GENEVA (AN) — The U.N. weather agency says 2023 was the driest year for global rivers in over three decades, signaling critical changes in water availability and a need for urgent action to protect freshwater resources.

The last five consecutive years recorded widespread below-normal conditions for river flows and a similar pattern for reservoir inflows, the World Meteorological Organization says in a new report out Monday.

“Water is the canary in the coalmine of climate change," says WMO's Secretary-General Celeste Saulo, an Argentine meteorologist. "We receive distress signals in the form of increasingly extreme rainfall, floods and droughts which wreak a heavy toll on lives, ecosystems and economies."
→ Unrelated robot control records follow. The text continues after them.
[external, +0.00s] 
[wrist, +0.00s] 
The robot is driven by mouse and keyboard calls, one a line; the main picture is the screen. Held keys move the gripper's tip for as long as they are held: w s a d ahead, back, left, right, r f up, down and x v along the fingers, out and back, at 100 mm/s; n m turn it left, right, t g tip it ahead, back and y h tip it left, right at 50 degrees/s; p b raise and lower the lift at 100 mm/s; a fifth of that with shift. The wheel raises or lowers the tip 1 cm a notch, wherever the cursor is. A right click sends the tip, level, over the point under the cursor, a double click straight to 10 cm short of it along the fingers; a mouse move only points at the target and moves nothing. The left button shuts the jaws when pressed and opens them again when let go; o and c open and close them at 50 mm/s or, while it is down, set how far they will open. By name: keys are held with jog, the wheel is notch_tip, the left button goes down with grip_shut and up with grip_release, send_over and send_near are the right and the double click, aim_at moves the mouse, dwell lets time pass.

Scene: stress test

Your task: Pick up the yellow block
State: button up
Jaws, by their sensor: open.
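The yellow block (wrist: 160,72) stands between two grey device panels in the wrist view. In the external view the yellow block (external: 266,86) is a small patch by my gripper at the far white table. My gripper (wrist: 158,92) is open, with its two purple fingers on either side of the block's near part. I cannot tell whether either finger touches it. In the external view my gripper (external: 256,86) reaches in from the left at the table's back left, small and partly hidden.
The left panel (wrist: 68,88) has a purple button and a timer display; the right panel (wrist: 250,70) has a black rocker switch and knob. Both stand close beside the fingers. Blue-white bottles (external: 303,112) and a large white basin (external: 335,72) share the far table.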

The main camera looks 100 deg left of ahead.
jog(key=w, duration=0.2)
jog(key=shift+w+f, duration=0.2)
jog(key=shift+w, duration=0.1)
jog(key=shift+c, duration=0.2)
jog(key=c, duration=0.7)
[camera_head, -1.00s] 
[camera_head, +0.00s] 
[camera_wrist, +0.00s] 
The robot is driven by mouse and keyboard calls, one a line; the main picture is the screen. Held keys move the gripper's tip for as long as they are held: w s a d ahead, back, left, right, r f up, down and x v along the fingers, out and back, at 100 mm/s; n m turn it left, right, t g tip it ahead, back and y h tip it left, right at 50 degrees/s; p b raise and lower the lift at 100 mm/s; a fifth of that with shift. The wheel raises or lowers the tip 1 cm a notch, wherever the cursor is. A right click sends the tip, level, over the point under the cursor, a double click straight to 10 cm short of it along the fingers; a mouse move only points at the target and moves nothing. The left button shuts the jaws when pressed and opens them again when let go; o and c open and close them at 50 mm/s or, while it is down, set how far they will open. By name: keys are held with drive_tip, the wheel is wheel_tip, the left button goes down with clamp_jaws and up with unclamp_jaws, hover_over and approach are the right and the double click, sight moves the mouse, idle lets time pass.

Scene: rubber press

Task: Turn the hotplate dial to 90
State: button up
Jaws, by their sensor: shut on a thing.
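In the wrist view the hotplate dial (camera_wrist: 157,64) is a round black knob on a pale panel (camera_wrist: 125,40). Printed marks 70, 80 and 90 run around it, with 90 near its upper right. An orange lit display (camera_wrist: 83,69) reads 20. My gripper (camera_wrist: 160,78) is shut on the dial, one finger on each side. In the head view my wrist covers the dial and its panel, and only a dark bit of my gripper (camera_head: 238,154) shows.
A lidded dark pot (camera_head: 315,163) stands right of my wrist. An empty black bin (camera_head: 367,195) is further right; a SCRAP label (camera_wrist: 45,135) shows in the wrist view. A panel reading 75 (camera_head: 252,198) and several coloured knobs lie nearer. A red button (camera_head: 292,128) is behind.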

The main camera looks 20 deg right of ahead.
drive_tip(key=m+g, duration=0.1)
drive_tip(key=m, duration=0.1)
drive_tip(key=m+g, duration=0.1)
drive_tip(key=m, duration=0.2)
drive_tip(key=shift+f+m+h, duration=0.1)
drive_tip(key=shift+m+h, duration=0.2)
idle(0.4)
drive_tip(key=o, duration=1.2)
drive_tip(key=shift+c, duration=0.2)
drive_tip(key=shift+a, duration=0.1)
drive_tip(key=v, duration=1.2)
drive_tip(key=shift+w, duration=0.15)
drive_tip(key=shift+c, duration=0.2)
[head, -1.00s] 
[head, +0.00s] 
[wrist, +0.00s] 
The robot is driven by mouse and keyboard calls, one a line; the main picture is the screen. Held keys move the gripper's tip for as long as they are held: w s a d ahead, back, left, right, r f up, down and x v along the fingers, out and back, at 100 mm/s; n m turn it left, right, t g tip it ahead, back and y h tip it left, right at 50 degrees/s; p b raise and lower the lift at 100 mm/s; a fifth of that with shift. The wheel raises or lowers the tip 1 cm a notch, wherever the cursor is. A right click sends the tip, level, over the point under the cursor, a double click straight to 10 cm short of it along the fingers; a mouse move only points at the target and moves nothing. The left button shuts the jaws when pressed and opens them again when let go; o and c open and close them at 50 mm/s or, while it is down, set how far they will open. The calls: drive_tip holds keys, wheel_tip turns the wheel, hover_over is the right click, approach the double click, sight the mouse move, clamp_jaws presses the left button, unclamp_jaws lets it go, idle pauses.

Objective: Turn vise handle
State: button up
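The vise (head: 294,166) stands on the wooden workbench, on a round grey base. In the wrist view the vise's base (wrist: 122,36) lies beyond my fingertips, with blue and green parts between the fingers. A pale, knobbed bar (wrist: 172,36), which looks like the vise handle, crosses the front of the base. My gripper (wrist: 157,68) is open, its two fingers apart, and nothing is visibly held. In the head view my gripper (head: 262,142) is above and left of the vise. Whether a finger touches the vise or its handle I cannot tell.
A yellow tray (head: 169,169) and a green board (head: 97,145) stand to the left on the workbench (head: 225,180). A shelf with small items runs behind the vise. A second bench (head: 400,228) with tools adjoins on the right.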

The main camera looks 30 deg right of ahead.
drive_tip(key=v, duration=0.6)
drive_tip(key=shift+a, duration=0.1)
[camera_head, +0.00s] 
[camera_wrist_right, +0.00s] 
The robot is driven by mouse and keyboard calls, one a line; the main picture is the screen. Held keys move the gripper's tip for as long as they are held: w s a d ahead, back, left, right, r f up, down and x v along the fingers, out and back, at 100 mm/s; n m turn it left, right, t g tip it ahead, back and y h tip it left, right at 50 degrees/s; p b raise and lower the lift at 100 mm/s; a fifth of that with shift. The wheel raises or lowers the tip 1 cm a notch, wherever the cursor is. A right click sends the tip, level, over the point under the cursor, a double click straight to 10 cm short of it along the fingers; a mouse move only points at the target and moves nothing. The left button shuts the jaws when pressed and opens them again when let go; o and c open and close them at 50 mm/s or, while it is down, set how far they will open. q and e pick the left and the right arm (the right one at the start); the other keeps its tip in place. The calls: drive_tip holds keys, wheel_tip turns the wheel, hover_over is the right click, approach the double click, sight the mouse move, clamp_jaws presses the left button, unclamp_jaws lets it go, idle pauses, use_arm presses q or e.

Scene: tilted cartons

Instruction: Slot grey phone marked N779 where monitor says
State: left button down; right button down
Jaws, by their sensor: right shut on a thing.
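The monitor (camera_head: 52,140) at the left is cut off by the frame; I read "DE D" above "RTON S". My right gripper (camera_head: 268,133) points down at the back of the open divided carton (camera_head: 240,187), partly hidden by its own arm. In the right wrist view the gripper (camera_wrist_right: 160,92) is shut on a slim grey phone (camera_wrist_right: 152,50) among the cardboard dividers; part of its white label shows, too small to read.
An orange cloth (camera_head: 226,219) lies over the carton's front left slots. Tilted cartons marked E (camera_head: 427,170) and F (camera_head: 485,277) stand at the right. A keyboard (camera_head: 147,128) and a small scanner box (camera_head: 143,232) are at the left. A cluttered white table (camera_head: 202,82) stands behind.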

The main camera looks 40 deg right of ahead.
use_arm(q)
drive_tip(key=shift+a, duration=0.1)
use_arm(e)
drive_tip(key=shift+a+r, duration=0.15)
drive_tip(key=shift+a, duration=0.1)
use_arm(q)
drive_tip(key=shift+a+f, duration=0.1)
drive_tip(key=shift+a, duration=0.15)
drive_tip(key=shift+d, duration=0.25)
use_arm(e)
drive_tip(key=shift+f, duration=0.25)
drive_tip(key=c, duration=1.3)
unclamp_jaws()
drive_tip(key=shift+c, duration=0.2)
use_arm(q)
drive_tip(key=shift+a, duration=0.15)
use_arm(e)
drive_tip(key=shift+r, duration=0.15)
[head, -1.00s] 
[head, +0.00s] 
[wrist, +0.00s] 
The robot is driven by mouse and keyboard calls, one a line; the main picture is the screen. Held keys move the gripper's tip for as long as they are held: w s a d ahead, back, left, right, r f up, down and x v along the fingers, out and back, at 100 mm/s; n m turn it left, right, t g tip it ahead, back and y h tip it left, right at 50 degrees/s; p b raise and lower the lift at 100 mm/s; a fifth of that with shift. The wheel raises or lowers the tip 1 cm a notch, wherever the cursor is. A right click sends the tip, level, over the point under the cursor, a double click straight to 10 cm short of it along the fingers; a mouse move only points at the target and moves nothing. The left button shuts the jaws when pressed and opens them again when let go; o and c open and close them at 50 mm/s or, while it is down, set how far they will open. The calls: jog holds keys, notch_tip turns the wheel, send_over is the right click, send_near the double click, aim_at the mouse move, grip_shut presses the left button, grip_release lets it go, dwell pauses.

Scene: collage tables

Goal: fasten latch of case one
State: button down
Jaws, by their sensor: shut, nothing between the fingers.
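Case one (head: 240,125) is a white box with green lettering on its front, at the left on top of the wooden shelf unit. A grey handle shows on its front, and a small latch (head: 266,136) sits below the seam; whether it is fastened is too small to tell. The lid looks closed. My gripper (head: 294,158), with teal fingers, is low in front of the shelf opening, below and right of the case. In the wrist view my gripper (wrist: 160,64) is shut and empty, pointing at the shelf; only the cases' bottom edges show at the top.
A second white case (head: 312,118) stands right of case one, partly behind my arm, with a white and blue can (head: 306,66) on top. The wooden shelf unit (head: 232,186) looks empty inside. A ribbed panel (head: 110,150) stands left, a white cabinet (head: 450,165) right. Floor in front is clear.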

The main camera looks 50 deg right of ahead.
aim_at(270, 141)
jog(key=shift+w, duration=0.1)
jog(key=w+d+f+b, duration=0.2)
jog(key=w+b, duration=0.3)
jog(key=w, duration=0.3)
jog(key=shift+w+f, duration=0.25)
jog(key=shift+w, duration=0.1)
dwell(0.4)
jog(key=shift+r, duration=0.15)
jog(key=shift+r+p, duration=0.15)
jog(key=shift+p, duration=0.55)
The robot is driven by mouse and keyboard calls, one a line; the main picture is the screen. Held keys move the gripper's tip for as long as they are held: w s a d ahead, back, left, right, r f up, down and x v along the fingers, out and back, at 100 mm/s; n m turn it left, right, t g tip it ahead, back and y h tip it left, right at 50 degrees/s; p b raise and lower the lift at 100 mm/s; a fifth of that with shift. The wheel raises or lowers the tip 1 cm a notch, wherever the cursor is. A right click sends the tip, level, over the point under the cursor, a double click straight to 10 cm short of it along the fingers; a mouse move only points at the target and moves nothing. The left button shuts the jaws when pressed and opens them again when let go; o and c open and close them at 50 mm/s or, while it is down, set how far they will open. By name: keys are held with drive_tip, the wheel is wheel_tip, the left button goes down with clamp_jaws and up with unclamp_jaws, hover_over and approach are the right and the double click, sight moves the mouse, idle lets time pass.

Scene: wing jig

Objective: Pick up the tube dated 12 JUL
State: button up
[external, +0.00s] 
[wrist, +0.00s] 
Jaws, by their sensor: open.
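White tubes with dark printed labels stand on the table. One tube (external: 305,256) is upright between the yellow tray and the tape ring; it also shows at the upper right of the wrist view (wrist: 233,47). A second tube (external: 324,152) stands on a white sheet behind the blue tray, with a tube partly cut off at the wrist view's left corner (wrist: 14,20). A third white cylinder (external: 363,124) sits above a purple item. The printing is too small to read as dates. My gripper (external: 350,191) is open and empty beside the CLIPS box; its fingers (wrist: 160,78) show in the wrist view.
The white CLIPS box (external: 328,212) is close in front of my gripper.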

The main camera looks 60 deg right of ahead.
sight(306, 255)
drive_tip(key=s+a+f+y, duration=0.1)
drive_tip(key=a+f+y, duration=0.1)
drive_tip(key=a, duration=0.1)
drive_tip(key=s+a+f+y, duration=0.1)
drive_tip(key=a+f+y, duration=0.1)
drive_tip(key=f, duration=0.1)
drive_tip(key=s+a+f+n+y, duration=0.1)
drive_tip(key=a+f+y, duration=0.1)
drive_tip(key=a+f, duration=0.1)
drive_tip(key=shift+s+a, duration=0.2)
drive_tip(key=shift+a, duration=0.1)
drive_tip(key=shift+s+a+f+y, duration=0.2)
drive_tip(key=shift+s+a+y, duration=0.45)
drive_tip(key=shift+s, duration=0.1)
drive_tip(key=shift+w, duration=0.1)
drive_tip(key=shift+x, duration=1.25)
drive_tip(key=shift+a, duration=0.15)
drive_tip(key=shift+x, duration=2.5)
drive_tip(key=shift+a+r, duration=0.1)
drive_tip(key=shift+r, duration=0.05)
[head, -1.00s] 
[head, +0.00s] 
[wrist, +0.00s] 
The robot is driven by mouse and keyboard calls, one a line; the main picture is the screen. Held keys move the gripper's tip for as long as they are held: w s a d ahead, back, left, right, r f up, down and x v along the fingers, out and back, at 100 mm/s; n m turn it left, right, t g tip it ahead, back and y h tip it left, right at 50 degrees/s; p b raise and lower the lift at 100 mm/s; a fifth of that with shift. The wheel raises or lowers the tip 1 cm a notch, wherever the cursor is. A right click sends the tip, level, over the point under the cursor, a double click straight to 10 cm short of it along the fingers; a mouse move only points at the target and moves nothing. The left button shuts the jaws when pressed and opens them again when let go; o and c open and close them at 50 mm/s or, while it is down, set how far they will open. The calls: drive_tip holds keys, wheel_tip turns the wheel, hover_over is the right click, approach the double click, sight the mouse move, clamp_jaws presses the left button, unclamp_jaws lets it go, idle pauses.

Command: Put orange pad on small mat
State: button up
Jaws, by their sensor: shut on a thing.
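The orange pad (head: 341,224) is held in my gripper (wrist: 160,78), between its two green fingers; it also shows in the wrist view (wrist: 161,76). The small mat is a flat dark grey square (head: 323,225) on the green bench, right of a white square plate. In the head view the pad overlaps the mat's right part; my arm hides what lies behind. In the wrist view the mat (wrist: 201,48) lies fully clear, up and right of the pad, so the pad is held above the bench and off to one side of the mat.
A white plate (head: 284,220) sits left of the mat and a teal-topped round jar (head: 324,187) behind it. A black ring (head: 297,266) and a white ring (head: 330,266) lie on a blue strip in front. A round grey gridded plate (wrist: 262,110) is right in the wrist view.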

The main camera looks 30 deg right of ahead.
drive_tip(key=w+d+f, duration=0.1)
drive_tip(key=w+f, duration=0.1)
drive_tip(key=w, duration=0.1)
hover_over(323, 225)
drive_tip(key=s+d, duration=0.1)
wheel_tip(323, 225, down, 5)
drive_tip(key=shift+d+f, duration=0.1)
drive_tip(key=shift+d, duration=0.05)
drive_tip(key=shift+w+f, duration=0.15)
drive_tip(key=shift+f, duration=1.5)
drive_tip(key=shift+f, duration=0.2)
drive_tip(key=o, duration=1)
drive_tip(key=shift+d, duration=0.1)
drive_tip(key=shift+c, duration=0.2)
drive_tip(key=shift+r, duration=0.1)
Last year was the hottest on record – with rising temperatures and dry conditions adding to prolonged droughts – and the second in a row in which glaciers around the world lost ice. In the past half-century, glaciers that feed rivers around the world lost the largest ice mass ever registered.

Widespread drought affected the Americas, including Argentina – which had a 3% loss in GDP and the lowest water levels ever seen in the Amazon and Lake Titicaca – along with Brazil, Uruguay and the United States.

Long-term water security at risk

Along with the dry spells, however, more flooding also was prevalent, as the world's "accelerated" hydrological cycle was affected by the transition from La Niña to El Niño in mid-2023 and human-induced climate change.

Africa was hard hit. Two dams in Libya collapsed from a major flood in Sept. 2023, killing 11,000 people and affecting 22% of the population. Floods also damaged Congo, Malawi, Mozambique and Rwanda.

The upshot is a threat to critical water supplies globally. "Melting ice and glaciers threaten long-term water security for many millions of people, and yet we are not taking the necessary urgent action," Saulo says.

About 4 billion people, representing nearly two-thirds of the global population, experience severe water scarcity during at least one month of the year, according to U.N. Water's figures on scarcity.

It says 72% of all freshwater taken from ground or surface water sources, either permanently or temporarily, are used by agriculture, 16% by cities and communities for households and services, and 12% by industries.